>>>>>
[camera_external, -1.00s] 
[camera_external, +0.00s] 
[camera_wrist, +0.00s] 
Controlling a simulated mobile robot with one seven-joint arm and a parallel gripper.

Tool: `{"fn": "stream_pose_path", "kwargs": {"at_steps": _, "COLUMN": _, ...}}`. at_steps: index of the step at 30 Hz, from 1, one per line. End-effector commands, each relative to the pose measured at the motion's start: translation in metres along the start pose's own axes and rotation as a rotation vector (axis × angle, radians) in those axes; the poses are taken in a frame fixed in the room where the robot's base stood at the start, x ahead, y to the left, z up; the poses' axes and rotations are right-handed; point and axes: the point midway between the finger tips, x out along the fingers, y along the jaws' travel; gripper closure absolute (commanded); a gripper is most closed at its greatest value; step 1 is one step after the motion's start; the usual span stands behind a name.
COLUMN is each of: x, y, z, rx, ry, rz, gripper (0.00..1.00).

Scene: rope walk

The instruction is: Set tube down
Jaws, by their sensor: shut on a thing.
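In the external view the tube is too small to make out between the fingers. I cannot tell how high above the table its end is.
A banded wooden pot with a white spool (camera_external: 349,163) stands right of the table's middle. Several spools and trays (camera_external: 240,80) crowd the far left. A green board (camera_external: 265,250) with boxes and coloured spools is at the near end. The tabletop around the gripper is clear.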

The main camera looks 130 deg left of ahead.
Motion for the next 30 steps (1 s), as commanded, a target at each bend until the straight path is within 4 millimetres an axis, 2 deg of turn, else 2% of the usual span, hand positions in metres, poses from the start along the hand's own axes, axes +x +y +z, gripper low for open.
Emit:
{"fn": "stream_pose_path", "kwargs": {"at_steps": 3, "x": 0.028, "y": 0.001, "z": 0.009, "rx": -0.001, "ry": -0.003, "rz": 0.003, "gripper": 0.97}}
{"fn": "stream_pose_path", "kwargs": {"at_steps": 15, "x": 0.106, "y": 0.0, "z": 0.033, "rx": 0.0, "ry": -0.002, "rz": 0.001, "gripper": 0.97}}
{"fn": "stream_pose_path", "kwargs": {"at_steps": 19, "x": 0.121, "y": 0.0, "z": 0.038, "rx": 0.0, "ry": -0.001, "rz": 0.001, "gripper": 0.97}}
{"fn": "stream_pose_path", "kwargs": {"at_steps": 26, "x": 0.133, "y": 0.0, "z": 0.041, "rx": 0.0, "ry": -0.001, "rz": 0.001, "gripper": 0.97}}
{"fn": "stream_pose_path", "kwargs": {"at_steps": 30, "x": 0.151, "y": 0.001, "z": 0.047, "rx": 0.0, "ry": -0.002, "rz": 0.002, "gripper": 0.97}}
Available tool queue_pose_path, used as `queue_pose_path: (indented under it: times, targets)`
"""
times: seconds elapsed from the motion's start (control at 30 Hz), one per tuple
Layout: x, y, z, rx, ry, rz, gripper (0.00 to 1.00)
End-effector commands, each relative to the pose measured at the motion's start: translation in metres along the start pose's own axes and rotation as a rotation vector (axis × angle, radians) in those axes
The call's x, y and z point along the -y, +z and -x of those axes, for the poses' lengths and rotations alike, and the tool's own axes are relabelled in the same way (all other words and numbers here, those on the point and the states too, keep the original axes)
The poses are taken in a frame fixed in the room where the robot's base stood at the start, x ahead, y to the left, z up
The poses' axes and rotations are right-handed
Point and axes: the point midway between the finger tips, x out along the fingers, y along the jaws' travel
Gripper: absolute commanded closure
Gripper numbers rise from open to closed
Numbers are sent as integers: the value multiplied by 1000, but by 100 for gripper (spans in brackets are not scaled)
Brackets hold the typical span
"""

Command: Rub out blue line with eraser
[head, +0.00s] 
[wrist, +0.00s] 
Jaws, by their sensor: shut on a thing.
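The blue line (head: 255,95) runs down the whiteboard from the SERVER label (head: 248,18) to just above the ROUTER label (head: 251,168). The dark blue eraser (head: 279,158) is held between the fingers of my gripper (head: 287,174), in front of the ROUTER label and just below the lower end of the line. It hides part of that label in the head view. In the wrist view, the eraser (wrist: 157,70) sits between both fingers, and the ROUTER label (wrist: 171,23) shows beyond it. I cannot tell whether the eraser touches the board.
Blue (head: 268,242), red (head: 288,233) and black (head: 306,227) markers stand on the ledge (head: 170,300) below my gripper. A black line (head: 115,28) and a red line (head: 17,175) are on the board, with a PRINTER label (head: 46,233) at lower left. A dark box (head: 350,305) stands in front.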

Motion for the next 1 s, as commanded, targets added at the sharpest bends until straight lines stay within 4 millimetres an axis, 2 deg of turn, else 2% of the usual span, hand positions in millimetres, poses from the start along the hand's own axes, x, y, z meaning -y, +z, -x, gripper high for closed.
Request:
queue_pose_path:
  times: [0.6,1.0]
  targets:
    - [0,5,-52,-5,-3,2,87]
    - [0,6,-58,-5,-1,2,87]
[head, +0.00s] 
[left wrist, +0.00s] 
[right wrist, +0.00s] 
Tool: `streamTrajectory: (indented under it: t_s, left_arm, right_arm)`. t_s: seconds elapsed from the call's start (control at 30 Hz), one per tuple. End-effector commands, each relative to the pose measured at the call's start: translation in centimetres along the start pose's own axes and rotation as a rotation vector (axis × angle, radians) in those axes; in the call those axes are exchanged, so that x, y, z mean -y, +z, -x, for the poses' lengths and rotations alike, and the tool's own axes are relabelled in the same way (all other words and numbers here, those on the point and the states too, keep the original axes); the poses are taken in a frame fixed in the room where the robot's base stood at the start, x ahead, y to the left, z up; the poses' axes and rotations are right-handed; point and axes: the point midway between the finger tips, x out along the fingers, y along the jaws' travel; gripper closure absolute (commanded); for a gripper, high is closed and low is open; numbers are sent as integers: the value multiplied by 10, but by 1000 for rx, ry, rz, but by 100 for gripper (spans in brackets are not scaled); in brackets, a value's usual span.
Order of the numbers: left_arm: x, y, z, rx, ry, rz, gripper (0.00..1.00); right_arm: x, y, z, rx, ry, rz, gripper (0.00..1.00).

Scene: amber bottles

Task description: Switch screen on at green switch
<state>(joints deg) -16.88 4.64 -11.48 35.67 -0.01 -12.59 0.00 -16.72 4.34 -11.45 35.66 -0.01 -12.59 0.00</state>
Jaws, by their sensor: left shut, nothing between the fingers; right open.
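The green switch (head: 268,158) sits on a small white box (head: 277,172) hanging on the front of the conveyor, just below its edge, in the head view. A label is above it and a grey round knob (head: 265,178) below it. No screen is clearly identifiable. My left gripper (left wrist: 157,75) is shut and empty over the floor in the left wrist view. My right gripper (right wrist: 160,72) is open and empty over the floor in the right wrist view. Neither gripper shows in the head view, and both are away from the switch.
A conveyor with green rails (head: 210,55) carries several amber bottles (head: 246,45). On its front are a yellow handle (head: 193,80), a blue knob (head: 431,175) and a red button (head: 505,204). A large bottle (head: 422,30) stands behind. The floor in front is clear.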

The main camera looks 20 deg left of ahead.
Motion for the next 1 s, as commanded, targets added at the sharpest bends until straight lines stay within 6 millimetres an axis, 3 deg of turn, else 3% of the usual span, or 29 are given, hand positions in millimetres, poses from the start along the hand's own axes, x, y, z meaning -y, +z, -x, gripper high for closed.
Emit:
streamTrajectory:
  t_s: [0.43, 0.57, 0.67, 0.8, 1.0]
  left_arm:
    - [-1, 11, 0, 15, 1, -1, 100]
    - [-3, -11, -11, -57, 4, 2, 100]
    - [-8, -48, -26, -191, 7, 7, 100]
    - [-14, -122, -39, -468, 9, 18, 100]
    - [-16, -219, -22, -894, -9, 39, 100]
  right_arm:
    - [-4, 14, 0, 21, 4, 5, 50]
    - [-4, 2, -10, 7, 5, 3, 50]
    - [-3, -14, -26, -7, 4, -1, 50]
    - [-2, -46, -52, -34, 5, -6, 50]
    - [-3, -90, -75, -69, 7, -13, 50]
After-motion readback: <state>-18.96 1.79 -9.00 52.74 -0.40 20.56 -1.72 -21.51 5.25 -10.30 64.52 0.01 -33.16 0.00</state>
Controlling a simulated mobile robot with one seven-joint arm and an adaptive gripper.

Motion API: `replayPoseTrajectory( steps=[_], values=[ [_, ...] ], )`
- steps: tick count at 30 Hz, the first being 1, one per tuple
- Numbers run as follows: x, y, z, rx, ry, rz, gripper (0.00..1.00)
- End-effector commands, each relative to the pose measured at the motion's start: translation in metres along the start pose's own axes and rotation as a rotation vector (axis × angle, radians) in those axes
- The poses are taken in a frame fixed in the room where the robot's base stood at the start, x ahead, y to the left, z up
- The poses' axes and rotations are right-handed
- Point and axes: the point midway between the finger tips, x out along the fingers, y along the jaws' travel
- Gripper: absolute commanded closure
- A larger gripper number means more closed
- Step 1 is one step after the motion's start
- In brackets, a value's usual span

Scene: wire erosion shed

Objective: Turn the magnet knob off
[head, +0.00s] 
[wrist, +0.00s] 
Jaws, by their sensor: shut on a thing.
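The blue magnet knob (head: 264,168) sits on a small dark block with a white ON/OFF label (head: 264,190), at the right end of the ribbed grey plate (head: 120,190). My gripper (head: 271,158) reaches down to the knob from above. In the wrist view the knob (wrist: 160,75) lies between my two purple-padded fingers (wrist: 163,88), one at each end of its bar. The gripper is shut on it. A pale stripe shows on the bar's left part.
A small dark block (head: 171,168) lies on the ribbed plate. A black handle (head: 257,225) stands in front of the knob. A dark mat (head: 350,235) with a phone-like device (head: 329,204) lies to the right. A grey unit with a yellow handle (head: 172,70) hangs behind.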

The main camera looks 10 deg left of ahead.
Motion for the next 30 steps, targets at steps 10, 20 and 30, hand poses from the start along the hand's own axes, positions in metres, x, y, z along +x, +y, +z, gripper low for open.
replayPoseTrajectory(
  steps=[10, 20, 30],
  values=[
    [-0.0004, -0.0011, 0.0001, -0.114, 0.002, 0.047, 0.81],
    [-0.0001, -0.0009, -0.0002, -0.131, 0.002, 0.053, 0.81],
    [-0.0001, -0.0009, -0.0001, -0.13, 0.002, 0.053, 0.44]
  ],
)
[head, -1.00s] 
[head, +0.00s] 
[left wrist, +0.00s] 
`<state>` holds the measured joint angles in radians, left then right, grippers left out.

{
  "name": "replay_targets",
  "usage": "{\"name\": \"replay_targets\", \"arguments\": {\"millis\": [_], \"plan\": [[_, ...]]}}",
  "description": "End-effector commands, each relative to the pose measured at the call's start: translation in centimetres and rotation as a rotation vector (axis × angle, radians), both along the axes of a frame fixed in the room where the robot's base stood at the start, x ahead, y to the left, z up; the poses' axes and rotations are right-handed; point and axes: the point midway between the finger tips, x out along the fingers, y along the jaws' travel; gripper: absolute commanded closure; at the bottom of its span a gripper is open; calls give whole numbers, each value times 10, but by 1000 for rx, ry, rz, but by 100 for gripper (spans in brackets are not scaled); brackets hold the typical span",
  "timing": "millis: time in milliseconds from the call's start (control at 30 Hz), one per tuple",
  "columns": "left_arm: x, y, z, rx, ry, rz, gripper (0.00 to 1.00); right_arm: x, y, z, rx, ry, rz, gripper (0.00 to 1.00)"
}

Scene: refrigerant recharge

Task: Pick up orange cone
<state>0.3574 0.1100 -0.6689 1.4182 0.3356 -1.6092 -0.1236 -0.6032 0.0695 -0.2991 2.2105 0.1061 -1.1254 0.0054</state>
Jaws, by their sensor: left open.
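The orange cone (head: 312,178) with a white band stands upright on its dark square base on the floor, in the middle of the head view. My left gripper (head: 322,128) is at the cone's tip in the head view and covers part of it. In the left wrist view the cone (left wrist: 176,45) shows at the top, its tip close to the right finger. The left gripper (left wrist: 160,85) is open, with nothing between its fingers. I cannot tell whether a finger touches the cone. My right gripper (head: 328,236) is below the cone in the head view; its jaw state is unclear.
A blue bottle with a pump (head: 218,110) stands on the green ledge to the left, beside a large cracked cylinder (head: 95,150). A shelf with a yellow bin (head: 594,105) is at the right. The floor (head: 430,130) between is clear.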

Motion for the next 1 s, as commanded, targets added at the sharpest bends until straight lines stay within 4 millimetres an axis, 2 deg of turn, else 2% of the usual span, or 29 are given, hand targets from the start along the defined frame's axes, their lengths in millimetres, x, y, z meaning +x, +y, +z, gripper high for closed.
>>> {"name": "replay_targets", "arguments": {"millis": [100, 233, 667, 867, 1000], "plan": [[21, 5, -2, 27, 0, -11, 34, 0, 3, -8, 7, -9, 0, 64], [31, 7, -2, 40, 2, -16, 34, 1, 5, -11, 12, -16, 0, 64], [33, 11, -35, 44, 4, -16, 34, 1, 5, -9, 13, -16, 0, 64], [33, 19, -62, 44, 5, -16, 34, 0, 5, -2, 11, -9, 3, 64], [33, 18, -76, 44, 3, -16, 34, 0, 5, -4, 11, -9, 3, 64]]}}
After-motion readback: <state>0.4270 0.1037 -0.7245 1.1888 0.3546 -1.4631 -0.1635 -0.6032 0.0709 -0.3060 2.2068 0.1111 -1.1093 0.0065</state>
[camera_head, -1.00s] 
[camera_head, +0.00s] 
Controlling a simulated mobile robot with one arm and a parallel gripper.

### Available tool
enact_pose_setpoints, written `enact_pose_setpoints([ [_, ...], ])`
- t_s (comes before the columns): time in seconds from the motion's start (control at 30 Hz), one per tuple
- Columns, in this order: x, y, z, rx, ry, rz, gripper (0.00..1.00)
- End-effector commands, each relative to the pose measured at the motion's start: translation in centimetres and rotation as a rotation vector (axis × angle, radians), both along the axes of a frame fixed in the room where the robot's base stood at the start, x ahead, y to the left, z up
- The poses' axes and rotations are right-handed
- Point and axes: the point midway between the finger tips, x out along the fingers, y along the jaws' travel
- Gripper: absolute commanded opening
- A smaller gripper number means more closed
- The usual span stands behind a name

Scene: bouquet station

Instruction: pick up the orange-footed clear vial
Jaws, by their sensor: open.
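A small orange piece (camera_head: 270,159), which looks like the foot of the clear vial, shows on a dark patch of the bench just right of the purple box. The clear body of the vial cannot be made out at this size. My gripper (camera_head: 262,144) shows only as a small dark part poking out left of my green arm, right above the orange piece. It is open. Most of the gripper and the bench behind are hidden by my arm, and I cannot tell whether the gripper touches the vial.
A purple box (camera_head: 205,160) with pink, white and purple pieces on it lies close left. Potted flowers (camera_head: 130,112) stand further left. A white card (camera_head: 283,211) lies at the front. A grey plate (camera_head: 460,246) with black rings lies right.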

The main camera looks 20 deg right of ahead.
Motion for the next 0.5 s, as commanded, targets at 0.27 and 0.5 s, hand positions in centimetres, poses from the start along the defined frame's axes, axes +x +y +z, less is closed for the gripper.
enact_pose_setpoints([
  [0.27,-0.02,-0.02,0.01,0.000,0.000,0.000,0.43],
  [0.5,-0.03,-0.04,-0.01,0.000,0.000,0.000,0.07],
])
<<<<<
* What you are asked to do:
Gather every line from the listing above in which "means" appears, and copy those lines.

* Full output:
- A larger gripper number means more closed
- A smaller gripper number means more closed

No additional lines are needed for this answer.